▶ WHAT TO DO
Scan the data below for the string "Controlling". Copy every line where it appears.

▶ LISTED ENTRIES
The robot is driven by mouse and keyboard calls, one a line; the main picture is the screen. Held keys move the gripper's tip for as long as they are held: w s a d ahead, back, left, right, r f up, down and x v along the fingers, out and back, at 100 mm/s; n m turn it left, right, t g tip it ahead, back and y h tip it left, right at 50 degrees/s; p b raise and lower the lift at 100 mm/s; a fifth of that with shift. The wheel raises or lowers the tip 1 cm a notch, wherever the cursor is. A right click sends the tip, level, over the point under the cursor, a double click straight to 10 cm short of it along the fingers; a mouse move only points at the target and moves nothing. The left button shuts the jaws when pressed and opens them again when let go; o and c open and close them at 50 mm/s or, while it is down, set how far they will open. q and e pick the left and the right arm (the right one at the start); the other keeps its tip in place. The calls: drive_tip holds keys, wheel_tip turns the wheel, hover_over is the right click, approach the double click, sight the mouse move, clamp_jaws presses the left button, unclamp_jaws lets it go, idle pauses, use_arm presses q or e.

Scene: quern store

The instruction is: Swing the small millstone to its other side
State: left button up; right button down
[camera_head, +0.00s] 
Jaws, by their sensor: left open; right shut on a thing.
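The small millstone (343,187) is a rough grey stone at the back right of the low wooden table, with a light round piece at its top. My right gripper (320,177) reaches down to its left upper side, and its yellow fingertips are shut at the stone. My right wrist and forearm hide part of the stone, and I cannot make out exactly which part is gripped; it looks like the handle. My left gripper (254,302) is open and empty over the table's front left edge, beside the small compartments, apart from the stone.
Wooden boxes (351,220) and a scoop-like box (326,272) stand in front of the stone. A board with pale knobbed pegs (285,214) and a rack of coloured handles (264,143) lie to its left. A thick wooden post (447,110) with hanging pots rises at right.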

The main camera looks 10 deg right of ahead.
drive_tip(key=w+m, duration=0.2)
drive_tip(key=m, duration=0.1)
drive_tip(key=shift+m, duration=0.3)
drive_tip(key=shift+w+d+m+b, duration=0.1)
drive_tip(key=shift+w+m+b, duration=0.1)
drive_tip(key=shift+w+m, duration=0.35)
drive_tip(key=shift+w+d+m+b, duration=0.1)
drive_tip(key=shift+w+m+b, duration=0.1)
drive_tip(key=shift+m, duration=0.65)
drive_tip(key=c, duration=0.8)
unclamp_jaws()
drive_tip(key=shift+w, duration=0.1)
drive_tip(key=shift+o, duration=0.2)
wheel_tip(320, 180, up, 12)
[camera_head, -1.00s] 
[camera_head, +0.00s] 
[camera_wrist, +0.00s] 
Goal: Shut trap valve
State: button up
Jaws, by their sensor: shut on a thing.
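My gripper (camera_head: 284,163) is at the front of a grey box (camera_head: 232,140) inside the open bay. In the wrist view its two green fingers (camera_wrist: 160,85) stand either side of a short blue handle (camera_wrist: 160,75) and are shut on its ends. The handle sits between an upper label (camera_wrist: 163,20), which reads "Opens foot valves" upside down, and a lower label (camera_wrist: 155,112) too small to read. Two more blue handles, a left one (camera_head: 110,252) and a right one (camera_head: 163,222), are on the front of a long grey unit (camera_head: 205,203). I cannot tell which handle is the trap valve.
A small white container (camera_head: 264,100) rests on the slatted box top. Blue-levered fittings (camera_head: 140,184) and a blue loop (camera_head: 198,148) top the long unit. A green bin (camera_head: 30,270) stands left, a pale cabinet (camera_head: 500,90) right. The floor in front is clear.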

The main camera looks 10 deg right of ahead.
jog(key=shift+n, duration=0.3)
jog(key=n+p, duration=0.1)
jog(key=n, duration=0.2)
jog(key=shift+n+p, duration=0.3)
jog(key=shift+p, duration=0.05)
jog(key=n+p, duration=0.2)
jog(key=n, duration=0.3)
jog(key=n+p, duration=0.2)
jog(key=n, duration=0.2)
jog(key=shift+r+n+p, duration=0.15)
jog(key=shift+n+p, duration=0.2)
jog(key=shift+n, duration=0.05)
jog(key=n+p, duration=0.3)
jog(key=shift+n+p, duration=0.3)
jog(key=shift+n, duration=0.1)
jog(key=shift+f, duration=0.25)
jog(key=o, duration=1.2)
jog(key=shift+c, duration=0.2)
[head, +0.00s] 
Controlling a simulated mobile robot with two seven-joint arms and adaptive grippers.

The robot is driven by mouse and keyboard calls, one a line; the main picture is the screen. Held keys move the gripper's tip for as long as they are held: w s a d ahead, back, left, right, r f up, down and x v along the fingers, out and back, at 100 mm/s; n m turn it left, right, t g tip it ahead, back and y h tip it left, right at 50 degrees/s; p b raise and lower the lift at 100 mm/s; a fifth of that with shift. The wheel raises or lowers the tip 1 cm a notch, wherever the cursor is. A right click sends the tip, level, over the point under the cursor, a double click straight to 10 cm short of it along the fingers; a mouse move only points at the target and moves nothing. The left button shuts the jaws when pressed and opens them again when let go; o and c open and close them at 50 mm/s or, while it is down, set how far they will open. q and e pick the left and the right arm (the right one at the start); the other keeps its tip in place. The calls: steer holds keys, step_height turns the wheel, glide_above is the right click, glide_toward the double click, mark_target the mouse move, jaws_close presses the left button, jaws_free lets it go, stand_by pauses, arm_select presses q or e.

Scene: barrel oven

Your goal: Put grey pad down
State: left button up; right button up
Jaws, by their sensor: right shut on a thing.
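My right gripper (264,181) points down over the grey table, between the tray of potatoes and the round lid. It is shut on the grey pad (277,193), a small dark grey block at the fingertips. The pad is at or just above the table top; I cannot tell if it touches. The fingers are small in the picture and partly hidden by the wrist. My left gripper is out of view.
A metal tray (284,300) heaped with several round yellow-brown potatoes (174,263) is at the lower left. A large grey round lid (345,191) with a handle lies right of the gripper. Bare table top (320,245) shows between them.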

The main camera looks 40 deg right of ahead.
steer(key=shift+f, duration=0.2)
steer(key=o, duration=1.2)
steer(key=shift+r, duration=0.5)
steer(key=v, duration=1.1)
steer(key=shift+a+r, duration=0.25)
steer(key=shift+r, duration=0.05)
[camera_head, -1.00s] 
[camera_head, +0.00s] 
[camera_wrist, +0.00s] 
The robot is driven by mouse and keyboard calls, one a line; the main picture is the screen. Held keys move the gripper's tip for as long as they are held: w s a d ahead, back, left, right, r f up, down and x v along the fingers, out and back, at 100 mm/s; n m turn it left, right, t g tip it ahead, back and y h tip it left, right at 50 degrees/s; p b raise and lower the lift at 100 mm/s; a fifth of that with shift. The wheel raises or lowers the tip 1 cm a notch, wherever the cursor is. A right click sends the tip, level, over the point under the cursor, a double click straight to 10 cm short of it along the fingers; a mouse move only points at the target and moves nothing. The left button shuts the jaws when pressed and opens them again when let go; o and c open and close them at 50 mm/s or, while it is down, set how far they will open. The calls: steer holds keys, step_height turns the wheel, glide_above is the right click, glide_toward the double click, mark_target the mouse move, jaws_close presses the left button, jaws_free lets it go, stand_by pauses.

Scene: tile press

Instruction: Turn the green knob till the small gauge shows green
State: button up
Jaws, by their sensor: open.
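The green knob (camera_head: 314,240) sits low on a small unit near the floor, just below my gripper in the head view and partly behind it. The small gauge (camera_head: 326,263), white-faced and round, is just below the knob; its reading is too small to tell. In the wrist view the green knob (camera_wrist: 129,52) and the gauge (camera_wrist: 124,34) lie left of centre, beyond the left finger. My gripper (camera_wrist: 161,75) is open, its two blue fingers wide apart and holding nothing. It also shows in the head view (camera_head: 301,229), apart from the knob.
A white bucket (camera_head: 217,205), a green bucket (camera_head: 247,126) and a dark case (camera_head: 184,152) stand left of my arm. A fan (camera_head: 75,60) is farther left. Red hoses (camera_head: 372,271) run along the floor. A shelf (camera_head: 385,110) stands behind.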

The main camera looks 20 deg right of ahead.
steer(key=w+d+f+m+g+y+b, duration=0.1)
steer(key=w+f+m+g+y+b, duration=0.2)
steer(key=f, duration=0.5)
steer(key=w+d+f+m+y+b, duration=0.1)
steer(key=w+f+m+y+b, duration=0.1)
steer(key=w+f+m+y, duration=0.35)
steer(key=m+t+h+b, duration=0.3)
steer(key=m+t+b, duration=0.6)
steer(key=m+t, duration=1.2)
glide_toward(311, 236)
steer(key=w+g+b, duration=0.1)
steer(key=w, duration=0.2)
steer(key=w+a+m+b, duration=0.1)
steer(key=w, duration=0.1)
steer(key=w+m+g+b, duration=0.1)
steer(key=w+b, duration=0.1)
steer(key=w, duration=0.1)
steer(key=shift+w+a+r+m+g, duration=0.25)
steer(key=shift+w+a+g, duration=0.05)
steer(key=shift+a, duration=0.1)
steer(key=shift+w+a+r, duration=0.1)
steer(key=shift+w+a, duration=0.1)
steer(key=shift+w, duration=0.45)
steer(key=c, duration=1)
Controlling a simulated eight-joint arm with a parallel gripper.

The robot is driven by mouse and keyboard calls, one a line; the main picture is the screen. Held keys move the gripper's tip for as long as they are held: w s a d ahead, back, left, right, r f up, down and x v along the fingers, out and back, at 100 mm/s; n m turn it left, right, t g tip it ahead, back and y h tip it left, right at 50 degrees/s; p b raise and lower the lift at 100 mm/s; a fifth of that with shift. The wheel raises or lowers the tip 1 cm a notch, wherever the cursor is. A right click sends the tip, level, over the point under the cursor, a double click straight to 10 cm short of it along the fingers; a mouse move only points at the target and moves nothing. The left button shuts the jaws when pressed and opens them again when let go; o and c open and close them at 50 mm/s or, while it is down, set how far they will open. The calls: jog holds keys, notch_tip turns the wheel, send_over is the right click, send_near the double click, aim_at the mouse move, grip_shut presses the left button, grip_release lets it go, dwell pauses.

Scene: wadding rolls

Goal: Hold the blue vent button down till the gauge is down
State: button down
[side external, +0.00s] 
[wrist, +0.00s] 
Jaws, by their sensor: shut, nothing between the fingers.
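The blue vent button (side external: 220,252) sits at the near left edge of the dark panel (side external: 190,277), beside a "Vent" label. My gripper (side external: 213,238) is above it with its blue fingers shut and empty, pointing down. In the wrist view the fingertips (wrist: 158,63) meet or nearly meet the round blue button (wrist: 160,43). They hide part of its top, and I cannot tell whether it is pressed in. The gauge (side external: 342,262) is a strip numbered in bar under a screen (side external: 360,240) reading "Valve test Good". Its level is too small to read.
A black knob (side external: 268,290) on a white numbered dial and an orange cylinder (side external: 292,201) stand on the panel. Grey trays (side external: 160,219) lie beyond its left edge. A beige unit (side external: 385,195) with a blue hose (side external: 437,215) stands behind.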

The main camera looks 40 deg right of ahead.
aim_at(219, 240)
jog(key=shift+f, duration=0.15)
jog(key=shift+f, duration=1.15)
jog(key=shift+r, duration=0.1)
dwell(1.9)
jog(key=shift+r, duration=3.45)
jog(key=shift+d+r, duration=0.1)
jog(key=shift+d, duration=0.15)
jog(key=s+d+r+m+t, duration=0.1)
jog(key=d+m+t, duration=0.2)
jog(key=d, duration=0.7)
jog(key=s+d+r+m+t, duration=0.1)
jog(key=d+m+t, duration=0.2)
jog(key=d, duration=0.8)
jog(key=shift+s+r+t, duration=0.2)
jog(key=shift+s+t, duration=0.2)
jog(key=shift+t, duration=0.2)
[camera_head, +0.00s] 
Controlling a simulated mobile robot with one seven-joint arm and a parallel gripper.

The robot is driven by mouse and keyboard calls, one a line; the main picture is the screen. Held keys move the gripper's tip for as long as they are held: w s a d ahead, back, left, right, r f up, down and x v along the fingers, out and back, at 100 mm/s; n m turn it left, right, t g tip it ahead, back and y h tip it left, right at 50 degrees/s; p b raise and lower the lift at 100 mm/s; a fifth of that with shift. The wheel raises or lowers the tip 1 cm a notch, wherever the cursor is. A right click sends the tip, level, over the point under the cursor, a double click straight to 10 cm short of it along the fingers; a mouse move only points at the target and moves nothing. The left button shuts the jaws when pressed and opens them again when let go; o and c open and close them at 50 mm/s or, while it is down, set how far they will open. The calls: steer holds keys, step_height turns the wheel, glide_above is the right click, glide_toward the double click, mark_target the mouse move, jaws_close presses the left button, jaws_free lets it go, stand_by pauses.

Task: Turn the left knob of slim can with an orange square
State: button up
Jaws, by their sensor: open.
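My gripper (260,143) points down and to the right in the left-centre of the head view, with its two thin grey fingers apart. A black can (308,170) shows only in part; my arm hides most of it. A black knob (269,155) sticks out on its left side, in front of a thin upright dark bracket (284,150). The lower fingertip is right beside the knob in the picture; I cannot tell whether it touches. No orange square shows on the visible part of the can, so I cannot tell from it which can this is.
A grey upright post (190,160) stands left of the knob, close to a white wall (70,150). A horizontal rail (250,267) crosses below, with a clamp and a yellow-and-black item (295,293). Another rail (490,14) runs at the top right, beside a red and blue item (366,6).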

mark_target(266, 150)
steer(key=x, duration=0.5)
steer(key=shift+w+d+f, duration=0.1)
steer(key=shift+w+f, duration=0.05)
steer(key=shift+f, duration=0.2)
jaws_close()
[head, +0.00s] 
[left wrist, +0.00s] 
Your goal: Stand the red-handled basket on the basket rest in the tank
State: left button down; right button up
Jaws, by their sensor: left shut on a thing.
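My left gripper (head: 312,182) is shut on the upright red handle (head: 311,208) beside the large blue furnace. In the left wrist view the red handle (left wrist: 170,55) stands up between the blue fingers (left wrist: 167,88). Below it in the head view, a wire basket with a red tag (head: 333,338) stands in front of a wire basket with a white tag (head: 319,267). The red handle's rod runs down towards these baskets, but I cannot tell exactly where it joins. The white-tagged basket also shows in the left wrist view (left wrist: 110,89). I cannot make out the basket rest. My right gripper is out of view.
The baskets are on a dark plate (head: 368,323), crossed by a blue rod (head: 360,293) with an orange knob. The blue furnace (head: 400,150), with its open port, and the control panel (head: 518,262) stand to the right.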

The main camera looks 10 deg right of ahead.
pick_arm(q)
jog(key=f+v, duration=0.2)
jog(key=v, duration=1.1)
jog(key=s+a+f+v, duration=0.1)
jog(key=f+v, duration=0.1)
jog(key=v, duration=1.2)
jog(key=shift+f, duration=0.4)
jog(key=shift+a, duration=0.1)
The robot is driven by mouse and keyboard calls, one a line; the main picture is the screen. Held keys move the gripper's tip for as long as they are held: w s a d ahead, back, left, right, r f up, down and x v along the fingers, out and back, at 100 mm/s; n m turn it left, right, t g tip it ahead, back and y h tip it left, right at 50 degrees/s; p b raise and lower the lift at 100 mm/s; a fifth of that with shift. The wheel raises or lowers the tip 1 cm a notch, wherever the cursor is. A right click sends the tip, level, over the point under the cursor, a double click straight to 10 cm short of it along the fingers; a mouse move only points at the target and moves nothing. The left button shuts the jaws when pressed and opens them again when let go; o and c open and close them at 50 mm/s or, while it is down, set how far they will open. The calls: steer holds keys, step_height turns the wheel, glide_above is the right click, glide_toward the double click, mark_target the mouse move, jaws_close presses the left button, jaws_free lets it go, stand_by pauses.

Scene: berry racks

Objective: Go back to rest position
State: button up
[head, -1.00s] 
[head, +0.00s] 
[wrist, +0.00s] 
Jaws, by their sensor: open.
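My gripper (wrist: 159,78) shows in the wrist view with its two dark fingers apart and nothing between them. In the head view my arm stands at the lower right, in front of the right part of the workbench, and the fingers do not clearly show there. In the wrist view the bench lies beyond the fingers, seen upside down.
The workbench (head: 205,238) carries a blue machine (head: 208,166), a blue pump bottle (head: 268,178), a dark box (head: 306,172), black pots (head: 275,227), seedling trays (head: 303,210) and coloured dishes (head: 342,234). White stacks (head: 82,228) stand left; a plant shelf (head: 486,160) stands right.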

▶ RESULT OF THE TASK
Controlling a simulated mobile robot with two seven-joint arms and adaptive grippers.
Controlling a simulated eight-joint arm with a parallel gripper.
Controlling a simulated mobile robot with one seven-joint arm and a parallel gripper.

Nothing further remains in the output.